[PATCH RFC 3/3] nvme: delay failover by command quiesce timeout

Wed Apr 16 01:30:11 PDT 2025

On Tue, Apr 15, 2025 at 05:40:16PM -0700, Mohamed Khalfella wrote:
> On 2025-04-15 14:17:48 +0200, Daniel Wagner wrote:
> > Pasthrough commands should fail immediately. Userland is in charge here,
> > not the kernel. At least this what should happen here.
> 
> I see your point. Unless I am missing something these requests should be
> held equally to bio requests from multipath layer. Let us say app
> submitted write a request that got canceled immediately, how does the app
> know when it is safe to retry the write request?

Good question, but nothing new as far I can tell. If the kernel doesn't
start to retry passthru IO commands, we have to figure out how to pass
additional information to the userland.

> Holding requests like write until it is safe to be retried is the whole
> point of this work, right?

My first goal was to address the IO commands submitted via the block
layer. I didn't had the IO passthru interface on my radar. I agree,
getting the IO passthru path correct is also good idea.

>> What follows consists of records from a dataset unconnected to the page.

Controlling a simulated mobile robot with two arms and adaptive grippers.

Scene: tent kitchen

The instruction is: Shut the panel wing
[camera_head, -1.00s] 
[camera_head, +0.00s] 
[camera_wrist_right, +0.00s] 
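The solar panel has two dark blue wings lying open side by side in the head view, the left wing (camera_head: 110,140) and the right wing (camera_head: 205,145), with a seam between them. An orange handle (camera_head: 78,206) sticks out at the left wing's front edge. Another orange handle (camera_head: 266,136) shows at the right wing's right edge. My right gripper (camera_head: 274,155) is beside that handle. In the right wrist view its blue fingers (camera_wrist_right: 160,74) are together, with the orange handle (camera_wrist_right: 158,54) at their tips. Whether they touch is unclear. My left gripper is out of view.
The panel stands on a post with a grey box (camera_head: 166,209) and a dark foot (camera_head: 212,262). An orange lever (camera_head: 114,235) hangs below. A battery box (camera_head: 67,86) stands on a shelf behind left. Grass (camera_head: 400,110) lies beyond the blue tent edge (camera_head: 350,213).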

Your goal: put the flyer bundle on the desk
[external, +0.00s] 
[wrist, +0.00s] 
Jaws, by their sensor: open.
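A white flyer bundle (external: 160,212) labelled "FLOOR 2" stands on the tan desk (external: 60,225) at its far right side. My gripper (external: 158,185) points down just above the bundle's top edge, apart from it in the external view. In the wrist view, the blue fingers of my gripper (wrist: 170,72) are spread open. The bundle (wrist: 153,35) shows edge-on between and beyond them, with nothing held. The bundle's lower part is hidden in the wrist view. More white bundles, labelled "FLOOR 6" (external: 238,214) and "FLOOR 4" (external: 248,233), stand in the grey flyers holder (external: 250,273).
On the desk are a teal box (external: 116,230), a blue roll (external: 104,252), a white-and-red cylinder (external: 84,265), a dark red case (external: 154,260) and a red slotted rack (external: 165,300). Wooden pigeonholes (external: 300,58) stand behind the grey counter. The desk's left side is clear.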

Anyway, I don't have a lot of experience with the IO passthru interface.
A quick test to fitgure out what the status quo is: 'nvme read'
results in an EINTR or 'Resource temporarily unavailable' (EAGAIN or
EWOULDBLOCK) when a tcp connection between host and target is blocked
(*), though it comes from an admin command. It looks like I have to dive
into this a bit more.

(*) I think this might be the same problem as the systemd folks have
reported.